Begin

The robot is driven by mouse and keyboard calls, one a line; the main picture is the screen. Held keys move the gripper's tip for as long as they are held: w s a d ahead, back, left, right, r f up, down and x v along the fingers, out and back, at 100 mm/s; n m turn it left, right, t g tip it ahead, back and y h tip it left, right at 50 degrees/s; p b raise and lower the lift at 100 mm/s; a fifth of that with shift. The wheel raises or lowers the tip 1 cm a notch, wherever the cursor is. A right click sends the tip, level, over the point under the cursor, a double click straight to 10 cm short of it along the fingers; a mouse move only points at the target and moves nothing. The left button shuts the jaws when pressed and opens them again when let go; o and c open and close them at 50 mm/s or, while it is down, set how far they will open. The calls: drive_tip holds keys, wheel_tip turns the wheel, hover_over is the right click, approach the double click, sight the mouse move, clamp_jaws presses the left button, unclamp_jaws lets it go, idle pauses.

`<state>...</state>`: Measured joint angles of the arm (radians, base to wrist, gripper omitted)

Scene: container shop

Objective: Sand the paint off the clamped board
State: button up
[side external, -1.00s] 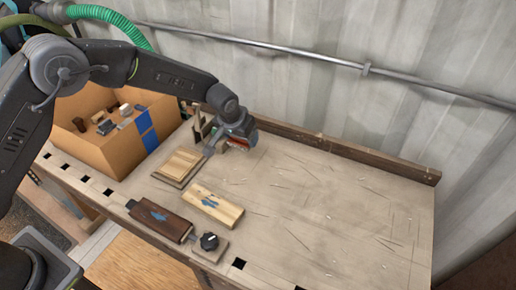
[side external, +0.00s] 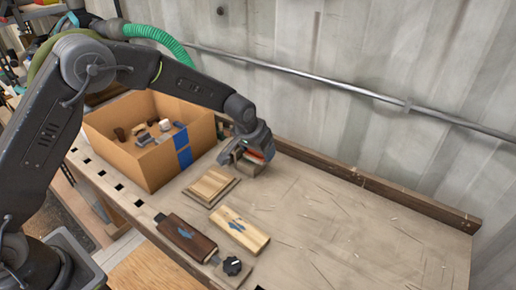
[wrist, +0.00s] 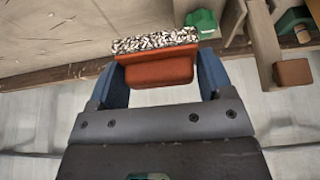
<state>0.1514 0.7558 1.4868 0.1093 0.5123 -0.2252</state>
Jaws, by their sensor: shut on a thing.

End

- [STATED GOAL]: Here the job is to quote the lines from the one with "Objective: Sand the" through the end of the material, both included, exactly; please skip the pictures.

- [RESPONSE FOR THIS EXERCISE]:
Objective: Sand the paint off the clamped board
State: button up
[side external, -1.00s] 
[side external, +0.00s] 
[wrist, +0.00s] 
<state>0.1514 0.7558 1.4868 0.1093 0.5123 -0.2252</state>
Jaws, by their sensor: shut on a thing.

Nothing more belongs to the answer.